• Stated goal:
Search the data below for "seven"; list each line that holds it.

• Dataset extract:

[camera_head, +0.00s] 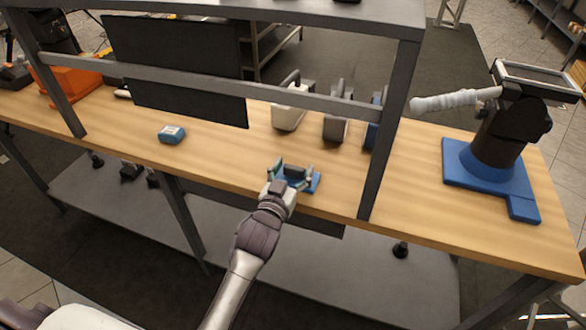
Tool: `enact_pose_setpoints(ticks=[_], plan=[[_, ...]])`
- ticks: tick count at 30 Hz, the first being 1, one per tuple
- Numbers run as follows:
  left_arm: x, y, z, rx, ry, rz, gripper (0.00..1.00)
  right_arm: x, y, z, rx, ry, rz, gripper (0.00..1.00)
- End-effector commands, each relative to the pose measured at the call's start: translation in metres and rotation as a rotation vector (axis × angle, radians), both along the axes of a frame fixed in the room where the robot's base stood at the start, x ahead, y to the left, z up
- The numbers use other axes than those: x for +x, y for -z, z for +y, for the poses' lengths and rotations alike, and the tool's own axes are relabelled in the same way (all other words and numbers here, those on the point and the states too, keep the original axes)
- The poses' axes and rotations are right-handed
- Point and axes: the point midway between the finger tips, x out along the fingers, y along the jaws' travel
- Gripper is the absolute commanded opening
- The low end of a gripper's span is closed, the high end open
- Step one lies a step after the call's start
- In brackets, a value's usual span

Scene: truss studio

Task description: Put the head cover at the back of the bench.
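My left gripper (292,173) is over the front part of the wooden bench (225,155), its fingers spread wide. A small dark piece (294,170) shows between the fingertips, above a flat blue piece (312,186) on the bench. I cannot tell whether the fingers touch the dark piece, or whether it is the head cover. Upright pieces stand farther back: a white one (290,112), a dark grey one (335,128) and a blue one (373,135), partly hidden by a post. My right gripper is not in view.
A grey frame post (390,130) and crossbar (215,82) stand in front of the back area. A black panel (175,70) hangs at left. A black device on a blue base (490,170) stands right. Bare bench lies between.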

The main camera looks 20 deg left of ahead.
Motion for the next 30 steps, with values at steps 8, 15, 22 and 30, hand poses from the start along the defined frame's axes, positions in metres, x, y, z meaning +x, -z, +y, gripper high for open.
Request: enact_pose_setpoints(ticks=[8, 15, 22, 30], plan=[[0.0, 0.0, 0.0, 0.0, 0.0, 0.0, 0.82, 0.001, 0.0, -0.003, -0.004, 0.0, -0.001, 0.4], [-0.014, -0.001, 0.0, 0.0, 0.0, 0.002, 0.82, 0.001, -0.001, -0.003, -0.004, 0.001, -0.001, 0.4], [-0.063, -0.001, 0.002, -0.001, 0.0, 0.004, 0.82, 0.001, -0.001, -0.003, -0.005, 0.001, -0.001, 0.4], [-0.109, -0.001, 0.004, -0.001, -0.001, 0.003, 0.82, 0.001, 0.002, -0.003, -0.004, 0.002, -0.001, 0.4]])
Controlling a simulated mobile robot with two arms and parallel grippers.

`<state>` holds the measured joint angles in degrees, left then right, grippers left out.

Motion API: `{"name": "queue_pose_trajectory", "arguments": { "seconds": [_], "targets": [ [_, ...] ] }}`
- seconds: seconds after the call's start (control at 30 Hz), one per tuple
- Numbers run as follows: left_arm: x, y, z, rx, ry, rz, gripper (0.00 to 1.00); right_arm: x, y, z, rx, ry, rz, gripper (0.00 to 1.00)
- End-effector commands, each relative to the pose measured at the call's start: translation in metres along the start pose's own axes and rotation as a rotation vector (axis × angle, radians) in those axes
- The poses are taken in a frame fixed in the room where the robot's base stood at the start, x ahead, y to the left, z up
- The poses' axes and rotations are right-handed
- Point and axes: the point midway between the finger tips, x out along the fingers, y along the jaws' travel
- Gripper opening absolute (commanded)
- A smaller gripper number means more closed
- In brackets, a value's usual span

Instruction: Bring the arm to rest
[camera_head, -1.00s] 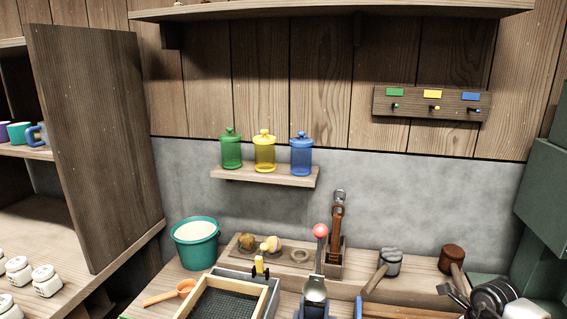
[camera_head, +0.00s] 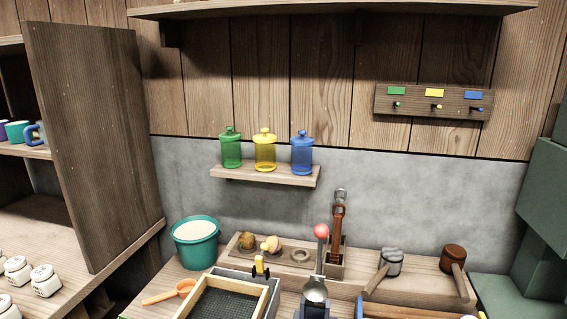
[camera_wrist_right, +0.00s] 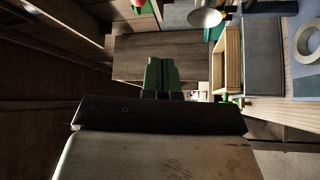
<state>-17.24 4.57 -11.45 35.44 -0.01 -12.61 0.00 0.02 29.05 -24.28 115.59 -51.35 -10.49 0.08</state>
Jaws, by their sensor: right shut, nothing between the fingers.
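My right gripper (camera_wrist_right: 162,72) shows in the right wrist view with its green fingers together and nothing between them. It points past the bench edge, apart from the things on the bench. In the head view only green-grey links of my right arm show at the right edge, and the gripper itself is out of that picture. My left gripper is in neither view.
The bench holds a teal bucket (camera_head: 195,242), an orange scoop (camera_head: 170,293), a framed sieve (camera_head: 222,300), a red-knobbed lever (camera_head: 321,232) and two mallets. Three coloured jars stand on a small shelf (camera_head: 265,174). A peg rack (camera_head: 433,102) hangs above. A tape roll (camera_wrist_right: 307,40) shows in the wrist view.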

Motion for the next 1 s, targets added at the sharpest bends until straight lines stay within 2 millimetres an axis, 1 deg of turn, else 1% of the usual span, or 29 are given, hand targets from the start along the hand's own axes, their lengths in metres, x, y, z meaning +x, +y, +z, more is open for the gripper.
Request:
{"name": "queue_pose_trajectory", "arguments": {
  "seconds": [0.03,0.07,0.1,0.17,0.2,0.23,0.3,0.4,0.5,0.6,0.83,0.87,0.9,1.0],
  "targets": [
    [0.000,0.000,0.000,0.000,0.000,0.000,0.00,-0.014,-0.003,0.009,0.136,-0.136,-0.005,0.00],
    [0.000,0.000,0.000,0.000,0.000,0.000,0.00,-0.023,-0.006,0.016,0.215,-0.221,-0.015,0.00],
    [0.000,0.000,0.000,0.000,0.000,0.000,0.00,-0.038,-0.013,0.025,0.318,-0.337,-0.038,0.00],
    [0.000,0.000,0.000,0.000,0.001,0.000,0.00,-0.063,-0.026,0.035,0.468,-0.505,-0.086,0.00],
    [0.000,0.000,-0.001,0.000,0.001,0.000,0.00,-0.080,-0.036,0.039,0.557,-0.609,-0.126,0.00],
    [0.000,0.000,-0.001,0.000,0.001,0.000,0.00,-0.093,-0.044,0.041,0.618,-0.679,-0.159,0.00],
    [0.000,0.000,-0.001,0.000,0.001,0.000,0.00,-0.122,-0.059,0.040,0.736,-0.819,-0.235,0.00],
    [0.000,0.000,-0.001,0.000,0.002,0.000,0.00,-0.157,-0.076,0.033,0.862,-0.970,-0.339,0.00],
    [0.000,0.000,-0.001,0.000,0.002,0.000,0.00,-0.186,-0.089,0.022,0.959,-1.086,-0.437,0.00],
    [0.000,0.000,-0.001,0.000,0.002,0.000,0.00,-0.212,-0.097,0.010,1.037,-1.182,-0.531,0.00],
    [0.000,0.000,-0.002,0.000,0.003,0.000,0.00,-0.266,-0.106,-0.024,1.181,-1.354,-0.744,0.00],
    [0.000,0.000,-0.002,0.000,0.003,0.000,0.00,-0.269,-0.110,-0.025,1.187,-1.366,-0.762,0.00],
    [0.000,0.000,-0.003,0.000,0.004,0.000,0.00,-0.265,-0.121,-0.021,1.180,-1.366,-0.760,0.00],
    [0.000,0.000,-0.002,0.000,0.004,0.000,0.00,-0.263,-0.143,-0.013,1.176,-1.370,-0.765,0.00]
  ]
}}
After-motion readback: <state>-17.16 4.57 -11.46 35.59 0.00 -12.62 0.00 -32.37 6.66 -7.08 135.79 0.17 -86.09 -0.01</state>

...

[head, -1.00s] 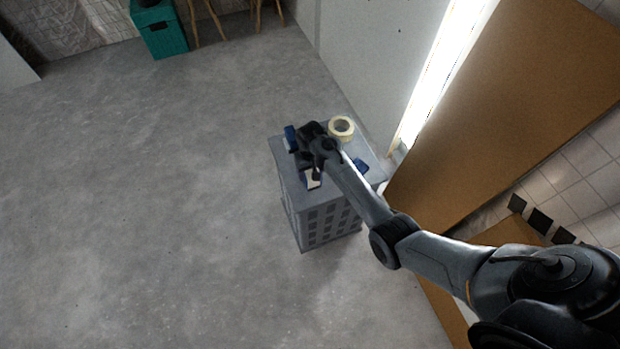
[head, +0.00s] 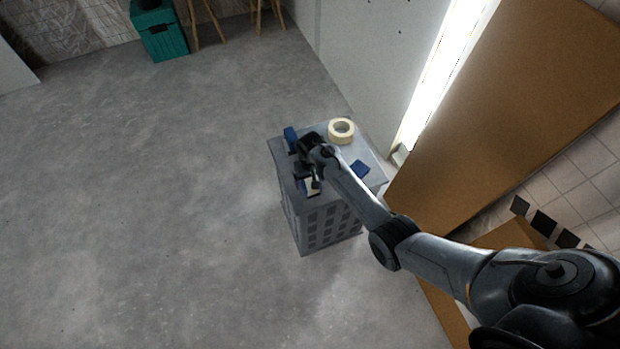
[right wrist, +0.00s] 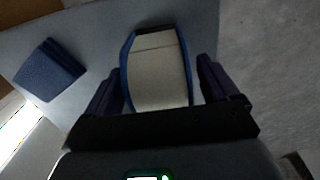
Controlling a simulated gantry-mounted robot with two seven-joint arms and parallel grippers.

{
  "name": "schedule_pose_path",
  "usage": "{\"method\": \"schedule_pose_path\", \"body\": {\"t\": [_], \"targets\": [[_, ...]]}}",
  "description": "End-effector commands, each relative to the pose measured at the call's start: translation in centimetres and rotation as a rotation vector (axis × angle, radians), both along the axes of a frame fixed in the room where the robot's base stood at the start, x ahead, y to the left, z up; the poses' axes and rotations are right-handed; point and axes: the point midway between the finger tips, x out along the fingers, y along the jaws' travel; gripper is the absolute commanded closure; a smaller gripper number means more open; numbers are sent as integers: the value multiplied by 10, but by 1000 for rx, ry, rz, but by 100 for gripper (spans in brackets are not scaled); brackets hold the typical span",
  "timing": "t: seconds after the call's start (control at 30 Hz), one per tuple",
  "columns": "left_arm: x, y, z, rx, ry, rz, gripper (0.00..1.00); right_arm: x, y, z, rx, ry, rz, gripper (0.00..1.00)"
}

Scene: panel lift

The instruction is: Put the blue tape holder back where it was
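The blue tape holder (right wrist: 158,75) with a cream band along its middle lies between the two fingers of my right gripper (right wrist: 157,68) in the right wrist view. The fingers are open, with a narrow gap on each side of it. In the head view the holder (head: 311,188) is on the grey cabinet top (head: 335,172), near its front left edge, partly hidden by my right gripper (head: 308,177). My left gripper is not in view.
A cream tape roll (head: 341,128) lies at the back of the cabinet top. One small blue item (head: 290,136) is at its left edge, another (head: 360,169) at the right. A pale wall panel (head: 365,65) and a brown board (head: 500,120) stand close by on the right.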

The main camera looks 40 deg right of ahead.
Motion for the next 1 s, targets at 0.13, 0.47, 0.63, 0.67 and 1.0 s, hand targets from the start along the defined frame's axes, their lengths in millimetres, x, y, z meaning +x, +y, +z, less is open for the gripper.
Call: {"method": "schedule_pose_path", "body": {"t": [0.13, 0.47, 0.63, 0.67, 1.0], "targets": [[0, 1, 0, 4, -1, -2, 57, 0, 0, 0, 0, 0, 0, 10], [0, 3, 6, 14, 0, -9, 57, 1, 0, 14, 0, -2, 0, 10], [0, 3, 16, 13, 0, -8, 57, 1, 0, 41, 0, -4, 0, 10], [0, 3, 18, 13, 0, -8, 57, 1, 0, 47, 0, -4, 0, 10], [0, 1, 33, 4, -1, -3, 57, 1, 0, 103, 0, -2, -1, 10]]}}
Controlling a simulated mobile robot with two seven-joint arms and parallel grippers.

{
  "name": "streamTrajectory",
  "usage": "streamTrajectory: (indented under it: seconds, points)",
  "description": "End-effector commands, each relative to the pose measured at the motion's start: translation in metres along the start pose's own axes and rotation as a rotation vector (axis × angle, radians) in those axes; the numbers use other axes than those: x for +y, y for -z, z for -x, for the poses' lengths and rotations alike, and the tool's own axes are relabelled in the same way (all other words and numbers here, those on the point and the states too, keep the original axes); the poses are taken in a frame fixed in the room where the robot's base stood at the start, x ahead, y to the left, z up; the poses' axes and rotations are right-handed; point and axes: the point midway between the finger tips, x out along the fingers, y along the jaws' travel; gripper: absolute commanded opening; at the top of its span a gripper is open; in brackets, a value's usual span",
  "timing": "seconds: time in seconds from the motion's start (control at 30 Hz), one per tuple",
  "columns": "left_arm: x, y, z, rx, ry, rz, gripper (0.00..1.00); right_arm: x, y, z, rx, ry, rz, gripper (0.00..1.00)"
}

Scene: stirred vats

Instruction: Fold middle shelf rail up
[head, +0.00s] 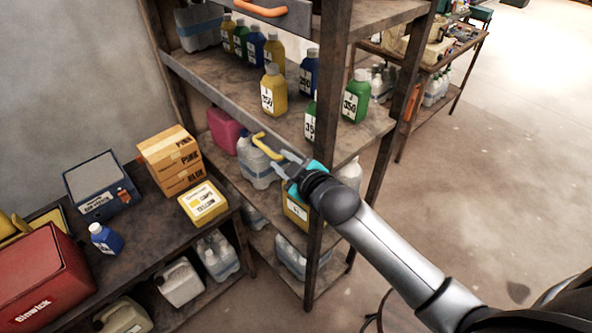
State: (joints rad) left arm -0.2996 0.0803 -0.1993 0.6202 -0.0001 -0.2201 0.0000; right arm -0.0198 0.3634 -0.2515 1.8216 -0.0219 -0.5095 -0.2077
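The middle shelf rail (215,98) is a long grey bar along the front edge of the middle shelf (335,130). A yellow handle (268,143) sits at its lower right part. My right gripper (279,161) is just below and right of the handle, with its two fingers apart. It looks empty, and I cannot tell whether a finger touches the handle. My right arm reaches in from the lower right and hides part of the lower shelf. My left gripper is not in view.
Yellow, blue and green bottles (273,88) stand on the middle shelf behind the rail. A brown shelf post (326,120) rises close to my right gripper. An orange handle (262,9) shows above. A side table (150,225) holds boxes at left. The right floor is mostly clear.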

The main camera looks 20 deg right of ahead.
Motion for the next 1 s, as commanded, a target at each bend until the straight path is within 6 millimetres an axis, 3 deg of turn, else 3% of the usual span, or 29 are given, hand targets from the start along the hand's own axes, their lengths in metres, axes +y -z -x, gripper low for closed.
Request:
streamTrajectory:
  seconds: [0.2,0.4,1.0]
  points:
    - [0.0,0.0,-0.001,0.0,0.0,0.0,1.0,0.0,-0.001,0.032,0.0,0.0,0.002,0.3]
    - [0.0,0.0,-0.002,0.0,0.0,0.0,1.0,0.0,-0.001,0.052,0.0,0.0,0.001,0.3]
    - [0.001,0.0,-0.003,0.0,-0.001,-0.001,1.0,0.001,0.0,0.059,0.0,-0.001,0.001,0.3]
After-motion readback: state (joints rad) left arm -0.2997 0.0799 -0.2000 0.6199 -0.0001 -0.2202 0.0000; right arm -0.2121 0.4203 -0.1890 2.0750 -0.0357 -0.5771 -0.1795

• Written response:
Controlling a simulated gantry-mounted robot with two seven-joint arms and parallel grippers.
Controlling a simulated mobile robot with two seven-joint arms and parallel grippers.

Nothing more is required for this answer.